• **Exercise**: From the listing below, pick out each line with the word "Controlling".

• **Records for processing**:
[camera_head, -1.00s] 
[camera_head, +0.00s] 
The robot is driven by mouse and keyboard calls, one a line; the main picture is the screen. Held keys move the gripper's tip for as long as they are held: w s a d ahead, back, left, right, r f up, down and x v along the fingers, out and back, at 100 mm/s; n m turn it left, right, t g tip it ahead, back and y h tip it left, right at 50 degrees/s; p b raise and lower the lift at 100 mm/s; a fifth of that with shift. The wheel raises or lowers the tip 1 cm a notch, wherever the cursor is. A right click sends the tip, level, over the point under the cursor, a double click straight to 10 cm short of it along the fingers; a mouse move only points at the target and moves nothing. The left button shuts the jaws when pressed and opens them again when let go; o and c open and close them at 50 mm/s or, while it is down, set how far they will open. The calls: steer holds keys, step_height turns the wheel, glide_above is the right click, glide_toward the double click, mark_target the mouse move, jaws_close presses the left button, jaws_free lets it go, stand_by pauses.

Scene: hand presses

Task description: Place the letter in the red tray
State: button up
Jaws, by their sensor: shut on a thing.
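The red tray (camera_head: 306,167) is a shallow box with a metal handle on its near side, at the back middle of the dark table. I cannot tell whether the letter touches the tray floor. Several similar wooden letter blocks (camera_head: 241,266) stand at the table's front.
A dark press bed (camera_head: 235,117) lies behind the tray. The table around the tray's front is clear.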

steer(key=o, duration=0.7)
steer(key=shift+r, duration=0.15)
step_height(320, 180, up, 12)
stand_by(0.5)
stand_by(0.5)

...

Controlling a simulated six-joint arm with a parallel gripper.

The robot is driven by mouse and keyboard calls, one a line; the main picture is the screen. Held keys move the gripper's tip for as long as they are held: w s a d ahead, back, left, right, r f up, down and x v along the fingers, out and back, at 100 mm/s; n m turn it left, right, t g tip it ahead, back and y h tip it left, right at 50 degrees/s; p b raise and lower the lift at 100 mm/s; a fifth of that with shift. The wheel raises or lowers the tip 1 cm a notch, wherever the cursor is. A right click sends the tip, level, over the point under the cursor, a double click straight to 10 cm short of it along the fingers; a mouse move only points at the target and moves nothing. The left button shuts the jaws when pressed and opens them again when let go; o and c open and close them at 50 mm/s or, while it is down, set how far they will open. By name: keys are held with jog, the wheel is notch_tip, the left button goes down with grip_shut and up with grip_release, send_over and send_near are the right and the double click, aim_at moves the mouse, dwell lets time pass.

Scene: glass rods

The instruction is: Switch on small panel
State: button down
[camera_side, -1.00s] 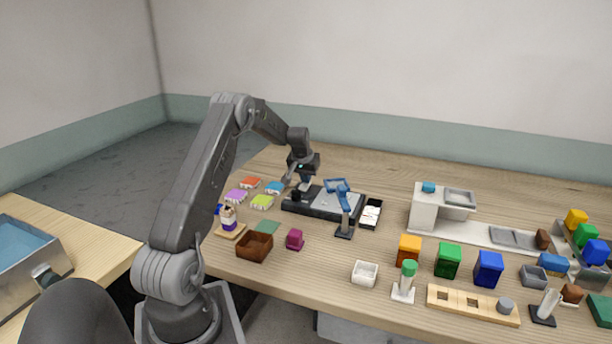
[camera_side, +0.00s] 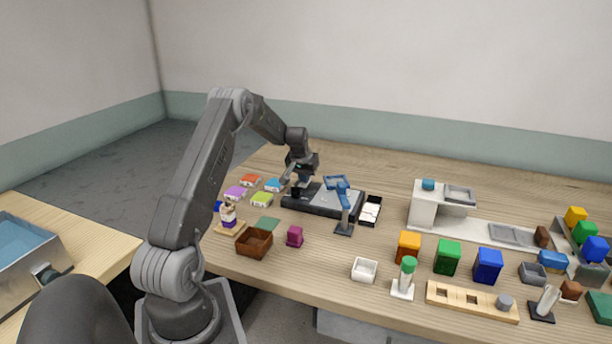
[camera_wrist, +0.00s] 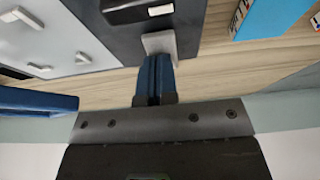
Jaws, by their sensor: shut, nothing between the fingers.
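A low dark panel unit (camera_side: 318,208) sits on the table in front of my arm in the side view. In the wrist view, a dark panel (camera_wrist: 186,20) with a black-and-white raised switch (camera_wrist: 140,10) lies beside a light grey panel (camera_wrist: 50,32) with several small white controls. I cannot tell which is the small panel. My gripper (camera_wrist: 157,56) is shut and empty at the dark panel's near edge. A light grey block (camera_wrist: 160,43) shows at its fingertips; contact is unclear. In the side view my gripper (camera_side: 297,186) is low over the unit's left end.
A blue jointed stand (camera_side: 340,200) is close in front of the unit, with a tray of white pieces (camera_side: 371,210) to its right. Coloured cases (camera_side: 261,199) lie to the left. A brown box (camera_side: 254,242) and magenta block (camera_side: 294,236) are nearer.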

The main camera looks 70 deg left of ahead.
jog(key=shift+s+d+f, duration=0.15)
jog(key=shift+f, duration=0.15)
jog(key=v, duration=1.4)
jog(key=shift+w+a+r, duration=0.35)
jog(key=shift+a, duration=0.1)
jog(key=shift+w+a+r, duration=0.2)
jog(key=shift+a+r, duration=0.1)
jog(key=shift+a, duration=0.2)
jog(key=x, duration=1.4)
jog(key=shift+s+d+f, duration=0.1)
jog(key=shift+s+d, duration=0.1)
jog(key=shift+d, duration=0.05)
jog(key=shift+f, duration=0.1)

==

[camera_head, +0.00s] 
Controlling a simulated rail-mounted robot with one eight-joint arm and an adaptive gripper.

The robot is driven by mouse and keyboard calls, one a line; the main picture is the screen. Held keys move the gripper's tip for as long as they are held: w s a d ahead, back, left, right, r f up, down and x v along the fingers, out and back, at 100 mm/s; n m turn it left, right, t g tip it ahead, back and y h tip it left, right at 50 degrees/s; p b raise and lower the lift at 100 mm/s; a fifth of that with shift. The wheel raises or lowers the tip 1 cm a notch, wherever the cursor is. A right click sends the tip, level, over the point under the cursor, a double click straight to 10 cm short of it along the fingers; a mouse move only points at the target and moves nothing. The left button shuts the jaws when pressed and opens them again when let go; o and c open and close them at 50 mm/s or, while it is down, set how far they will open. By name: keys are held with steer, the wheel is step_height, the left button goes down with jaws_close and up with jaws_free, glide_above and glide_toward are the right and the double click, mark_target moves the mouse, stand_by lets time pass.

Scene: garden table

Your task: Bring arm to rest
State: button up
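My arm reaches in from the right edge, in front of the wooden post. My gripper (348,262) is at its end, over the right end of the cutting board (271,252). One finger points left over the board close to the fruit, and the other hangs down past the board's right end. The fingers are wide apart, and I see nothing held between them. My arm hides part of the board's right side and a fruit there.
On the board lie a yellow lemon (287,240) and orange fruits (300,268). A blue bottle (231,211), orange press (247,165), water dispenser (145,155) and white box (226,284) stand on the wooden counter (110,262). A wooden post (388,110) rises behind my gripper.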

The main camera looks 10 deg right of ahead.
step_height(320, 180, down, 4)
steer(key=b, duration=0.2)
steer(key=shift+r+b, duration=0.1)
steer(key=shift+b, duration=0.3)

• **Solution to the exercise**:
Controlling a simulated six-joint arm with a parallel gripper.
Controlling a simulated rail-mounted robot with one eight-joint arm and an adaptive gripper.

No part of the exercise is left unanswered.